What did people want from Meadows and Trump?

They were calling for a public address to ask that pro-Trump protesters leave Capitol Hill, according to the texts read out by Cheney. Meadows had received “dozens of texts, including from Trump administration officials,” urging him to take immediate action, she said.

Some of the texts had apparently been sent from the federal legislature building itself, and described the urgency of the situation:

“We are under siege up here at the Capitol.”

“Mark, protestors are literally storming the Capitol. Breaking windows on doors. Rushing in. Is Trump going to say something?”

“POTUS has to come out firmly and tell protestors to dissipate. Someone is going to get killed.”


Others were sent by anchors at Fox News. Laura Ingraham wrote, as cited by Cheney: “Mark, the president needs to tell people in the Capitol to go home. This is hurting all of us. He is destroying his legacy.”

Sean Hannity wrote: “Can he make a statement?

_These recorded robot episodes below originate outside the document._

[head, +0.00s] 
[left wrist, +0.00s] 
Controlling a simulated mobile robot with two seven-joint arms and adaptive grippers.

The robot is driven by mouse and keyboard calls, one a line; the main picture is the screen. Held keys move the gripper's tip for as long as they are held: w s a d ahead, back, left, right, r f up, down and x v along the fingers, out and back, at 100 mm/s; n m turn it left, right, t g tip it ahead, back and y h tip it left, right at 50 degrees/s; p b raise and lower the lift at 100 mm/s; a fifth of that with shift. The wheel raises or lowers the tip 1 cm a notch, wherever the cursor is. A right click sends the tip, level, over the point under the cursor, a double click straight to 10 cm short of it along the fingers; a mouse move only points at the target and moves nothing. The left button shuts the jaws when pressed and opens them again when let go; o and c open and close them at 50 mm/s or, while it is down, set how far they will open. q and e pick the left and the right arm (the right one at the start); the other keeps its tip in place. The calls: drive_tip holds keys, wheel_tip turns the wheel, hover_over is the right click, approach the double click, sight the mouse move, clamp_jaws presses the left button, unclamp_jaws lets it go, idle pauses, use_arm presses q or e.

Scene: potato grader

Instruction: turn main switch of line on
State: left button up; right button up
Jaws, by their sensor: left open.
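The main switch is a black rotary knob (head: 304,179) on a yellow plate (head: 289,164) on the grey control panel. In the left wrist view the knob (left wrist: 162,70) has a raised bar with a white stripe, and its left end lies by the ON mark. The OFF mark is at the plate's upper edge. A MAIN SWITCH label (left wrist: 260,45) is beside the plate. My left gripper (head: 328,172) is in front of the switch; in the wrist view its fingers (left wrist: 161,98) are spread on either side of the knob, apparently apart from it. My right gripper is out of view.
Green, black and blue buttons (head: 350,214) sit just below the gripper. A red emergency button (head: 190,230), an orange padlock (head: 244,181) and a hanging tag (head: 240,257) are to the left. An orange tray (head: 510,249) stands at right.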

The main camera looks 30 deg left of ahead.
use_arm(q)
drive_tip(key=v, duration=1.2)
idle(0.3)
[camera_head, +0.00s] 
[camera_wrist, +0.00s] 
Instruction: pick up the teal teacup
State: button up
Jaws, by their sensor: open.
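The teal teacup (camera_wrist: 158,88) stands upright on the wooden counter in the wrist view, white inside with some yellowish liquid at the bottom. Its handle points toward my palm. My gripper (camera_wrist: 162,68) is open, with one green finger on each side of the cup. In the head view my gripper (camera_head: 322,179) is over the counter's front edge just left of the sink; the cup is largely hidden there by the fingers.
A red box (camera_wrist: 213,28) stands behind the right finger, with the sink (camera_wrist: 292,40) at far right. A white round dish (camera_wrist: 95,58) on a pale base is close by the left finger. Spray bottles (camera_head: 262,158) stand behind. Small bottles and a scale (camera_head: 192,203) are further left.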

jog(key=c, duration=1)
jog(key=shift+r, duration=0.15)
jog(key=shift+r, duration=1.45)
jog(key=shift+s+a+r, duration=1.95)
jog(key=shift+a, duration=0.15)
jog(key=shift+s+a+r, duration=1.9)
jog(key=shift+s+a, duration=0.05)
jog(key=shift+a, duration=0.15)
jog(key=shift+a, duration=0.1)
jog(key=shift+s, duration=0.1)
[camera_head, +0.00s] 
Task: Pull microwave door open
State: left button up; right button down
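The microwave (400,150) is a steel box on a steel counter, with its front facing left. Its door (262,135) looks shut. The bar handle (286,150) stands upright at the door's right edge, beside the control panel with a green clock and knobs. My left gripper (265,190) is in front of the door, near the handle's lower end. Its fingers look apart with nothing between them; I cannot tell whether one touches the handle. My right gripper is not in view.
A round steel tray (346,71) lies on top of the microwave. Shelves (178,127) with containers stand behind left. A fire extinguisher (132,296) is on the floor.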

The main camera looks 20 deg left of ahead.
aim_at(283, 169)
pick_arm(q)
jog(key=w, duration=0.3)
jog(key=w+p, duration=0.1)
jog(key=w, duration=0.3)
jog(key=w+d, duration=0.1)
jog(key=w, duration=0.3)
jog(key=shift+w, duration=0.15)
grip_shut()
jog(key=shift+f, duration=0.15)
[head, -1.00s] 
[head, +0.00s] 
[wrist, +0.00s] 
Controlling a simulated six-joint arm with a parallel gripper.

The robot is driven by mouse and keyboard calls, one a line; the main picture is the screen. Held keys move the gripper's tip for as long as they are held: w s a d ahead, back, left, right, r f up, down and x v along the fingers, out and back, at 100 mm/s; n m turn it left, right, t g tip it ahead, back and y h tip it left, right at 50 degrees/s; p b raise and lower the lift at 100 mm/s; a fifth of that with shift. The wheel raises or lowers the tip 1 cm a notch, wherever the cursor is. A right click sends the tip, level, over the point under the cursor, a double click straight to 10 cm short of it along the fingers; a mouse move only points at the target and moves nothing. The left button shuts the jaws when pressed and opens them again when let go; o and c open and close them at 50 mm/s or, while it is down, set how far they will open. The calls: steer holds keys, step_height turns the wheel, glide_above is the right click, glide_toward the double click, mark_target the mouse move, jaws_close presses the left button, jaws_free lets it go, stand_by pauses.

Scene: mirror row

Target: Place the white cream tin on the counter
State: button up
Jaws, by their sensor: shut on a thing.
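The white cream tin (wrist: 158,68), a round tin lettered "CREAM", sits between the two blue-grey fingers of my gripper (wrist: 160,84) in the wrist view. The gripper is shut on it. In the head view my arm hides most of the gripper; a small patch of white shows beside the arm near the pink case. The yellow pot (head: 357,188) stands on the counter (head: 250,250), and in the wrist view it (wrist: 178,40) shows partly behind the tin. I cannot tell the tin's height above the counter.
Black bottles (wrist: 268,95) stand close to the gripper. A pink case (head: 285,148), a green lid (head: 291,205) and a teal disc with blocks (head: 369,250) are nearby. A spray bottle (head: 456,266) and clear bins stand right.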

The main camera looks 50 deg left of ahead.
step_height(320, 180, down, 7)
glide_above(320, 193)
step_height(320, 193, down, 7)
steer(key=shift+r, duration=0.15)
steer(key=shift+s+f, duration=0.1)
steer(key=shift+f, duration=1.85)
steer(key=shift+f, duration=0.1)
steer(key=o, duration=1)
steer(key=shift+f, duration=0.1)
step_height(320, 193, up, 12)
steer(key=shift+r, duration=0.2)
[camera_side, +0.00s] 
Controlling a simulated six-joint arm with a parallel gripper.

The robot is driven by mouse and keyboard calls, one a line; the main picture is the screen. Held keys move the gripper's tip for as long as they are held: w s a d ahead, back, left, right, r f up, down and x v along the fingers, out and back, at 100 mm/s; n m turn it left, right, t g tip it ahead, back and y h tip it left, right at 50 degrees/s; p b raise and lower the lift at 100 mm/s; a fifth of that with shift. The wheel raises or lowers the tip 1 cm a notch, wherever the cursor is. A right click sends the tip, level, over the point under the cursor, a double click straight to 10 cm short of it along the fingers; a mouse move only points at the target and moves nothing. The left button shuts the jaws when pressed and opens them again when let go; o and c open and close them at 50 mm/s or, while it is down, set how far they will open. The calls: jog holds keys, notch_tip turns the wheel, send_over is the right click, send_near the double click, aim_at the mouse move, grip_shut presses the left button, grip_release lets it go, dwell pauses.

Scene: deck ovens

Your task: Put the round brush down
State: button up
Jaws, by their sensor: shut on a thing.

Ask people to leave the Capitol.”

Some even came from the president’s own family. Donald Trump, Jr. texted: “He’s got to condemn this [shit] ASAP. The Capitol Police tweet is not enough.” Meadows responded: “I’m pushing it hard. I agree.”

What was the aim in sharing the texts?

Cheney, a Republican and a vocal critic of the former president, argued that the exchanges constituted “further evidence of President Trump’s supreme dereliction of duty” during the January 6 riot.

She suggested Trump’s slowness in publicly calling on the protesters to leave may have amounted to him corruptly seeking to “obstruct or impede Congress officials proceeding to count electoral votes.”

“Mark Meadows’ testimony is necessary to inform our legislative judgments,” she added.

Speaking during the same hearing, Chairman Bennie G. Thompson blasted Meadows for his refusal to cooperate with the committee despite releasing a book describing the January 6 events and engaging in multiple media appearances to promote it. “He has no credible excuse for stonewalling the Select Committee’s investigation,” the Democrat said.

What is Meadows’ position?

Before Monday’s session, Meadows’ attorney asked the committee to reconsider their intention to refer his client for criminal prosecution for contempt of Congress, based on a “good-faith invocation of executive privilege and testimonial immunity.”

“A referral of a senior presidential aide would also be unwise because it would do great damage to the institution of the Presidency, as restraint in the application of the statute over time attests,” George Terwilliger III wrote in a letter.

The attorney stated that Meadows’ refusal of a deposition was due to his legal obligations as a former Trump staffer. He argued that the civil lawsuit that Meadows had filed against the investigators should first be allowed to run its course.